Lakshmi Narayanaswamy: We use a team in India to receive the leads. They examine each lead and cleanse it. The team examines the name of the company, verify the phone number and email to make sure they are formatted properly, and visit the website.

Sramana: What is the sales cycle from the point a lead comes into your system? How long does it take to close that customer?

Lakshmi Narayanaswamy: It depends on the type of customer. On the SMB side it is 45 days. On the mid-sized list it will take about 120 days. Enterprise deals take about nine months. Early on we saw that the median had to be played, so we packed our sales cycles appropriately.

Sramana: What do you do during those 45 days to move that customer along to a close?

Lakshmi Narayanaswamy: Once the lead is cleansed, we immediately put a telesalesperson on it. They call and qualify the lead and pass it on to a sales rep, who can follow up and close the sale. We still close SMB sales on the phone.

Sramana: Would you talk a bit about the financing of the company? How did you finance your different stages of growth?

Raj Narayanaswamy: Our first investment came from an angel investor who was a client. In our early stages we had a map with a pin on it for each customer. He saw that map and saw the number of pins increasing. He approached us with an investment offer. That was very early on in Canada, and he is still an investor in the company today. By late 2000 we had received several offers from companies asking to purchase the business.

We decided the market was ready for us to raise some money, so we did an investment round and raised $2 million. We raised that money mostly from angels in Calgary and $500,000 from a local venture capital firm. That investment round turned out to be a disaster.

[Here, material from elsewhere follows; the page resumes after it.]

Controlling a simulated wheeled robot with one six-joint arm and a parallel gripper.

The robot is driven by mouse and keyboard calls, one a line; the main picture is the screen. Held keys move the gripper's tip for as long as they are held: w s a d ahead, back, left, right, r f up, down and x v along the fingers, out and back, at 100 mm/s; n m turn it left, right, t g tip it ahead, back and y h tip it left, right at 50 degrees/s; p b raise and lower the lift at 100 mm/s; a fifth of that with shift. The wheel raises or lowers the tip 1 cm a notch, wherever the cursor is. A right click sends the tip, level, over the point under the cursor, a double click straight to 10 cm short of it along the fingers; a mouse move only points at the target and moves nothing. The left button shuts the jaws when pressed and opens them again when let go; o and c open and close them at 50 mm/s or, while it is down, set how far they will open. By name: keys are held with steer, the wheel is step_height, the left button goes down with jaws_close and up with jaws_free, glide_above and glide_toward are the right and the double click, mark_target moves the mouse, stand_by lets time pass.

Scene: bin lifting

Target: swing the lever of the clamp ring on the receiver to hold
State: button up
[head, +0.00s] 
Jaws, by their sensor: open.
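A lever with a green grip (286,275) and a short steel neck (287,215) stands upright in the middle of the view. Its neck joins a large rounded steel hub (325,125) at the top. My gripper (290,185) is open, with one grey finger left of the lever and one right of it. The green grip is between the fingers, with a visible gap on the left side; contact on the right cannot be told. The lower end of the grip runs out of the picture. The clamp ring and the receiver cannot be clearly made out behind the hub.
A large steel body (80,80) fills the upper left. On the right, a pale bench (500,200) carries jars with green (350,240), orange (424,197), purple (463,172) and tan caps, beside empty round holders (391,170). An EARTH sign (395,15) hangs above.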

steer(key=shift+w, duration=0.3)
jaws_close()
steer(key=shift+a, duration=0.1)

As part of raising those funds, we brought in a CEO. Then the market crashed and we went from three employees to 40. Neither Lakshmi nor I had ever managed anyone, so we had to deal with a lot of personnel issues. That resulted in parts of the product turning buggy. There was a lot of disagreement between the investors and us. They wanted their money back during the slow months. We ended up buying out a lot of those shareholders, including the VC.

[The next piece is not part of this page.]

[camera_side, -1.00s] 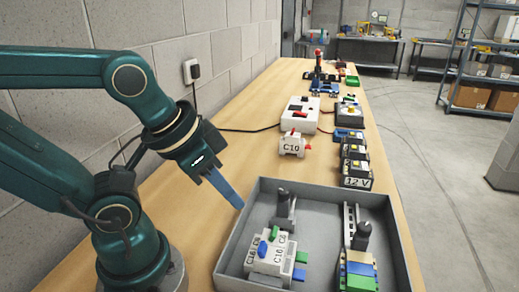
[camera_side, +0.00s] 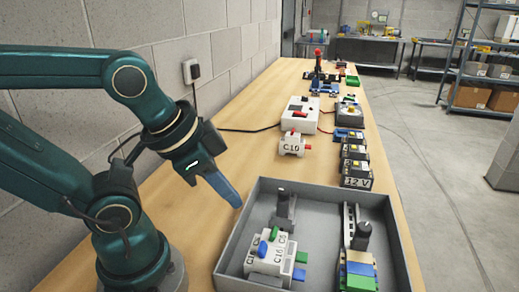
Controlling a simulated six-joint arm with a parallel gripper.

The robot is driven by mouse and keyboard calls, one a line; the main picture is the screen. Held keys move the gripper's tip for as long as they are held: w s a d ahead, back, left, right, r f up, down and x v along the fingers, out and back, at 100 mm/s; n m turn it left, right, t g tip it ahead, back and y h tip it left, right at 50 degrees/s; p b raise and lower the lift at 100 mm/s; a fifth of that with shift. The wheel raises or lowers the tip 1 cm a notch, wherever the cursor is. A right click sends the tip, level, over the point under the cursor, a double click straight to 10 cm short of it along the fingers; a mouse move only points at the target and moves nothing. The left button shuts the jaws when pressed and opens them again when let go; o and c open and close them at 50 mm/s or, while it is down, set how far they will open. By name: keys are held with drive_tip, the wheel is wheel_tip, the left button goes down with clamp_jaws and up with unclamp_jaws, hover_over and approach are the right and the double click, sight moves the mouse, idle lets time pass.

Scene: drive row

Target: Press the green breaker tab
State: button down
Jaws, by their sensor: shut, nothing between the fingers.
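The green breaker tab (camera_side: 274,233) sticks up from a white breaker block (camera_side: 269,259) in the front left of the grey tray (camera_side: 330,190). A blue tab (camera_side: 262,248) sits just left of it on the same block. My gripper (camera_side: 237,205) is shut and empty, its blue fingers together, pointing down and right. Its tips are above and left of the green tab, by the tray's left wall, apart from the breakers. Whether the tips are over the wall or outside it I cannot tell.
A dark-knobbed post (camera_side: 283,205) stands in the tray behind the breakers. A rail with a second knob (camera_side: 362,235) and coloured blocks lies on the right. A loose C10 breaker (camera_side: 292,144) with a red tab stands on the table beyond the tray.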

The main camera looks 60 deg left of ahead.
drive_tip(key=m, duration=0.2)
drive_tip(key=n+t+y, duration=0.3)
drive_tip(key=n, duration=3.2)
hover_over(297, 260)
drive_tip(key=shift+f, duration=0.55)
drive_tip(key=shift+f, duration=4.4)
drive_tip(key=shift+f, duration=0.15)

Sramana: How did you do that? How was the buyback structured?

Raj Narayanaswamy:It was painful. The company was profitable, so there was cash. The company spent cash to buy those shares back. We brought in an outside business valuator who valued the business. We made an offer to all shareholders based on that valuation. A lot of them took it and they all made money, anywhere from 15% to 30%. We did that buyback in 2004.

Sramana: Does the company ownership now remain with the two of you?

Raj Narayanaswamy:The only investor left is our original angel investor. We have built up a strong balance sheet of the past several years. We had to decide if we wanted to turn this into a lifestyle business or if we wanted to put that money back into the company to grow. We decided to invest, and we have made a lot of commitments in growth over the past 12 years. Part of that investment was physically moving to Silicon Valley.

Sramana: Why did you decide it was so important to physically move to Silicon Valley? I have been here for 16 years and I love it, but why does a $20 million profitable company move here?

Lakshmi Narayanaswamy:The transition to a SaaS company was painful, both on the technology and business side. We could not get a lot of talent where we were. We came here and saw how companies here solved the problems. We were looking for SaaS expertise and needed that new blood in our company. We needed a true expert management team.

Lakshmi Narayanaswamy:We have been internationally focused since the day we started the business. We have customers in 20 countries. We have offices in Calgary, Toronto, here, and Bangalore. A lot of entrepreneurs get a advice to focus on growing locally. For us, having a global outlook has helped us. We are getting more and more global customers who are just looking for a good customer experience and a great product.

Sramana: There are pros and cons. People can find you on the Internet, and as long as they are satisfied with the product that is good. However, there is an overhead for globalized customers. It may not make sense to localize a product for France or China if you don’t have the resources to do it.

Lakshmi Narayanaswamy:That is definitely true. We had those considerations as well.

Sramana: Obviously you have built a successful business while being married. How does that work?

Raj Narayanaswamy:It works very well when I just agree with whatever she says! Joking aside, we separated the areas of our focus broadly. I focused on engineering and operations and she focused on sales and marketing. We operated from our strengths.

Lakshmi Narayanaswamy:We had a personal coach to help us navigate our strengths and help us grow. That was very beneficial for us. We were able to lift each other.

Sramana: Did you have any major conflicts while working so closely together?

Lakshmi Narayanaswamy:Nothing major. We had small conflicts trying to ensure we did not work on the same things.

Sramana: It sounds like you both have a lot of respect for each other and you are a balanced couple. Is that a fair observation?

Raj Narayanaswamy:We are both strong minded in our convictions, but I don’t think one of us dominates over the other. It works very well and we get this question regularly. Our typical answer is that our relationship just works.

Sramana: I think whatever you are doing is working just fine. If you have come to the point of $20 million without outside financing, then you are doing something right. I hope you don’t take any more financing in the future, either.

Raj Narayanaswamy:We are being seduced by venture capitalists all the time. That is actually a question we are thinking about now. We definitely will not give up any control of our company.

Sramana: You will attract money. VCs love it when entrepreneurs have taken all the risk on themselves and left them to collect on the end. Between the two of you and your angel investor you have a high-profit, high-growth venture. Growing from here with other financing is much easier. You could do receivable financing. Those kinds of options would address any cash flow needs that you may have. I don’t see the point of VC capital at this point.

Lakshmi Narayanaswamy: Thank you. That is a slap that we both needed!

Sramana: Thank you both for taking the time to talk with me. I look forward to following your future success.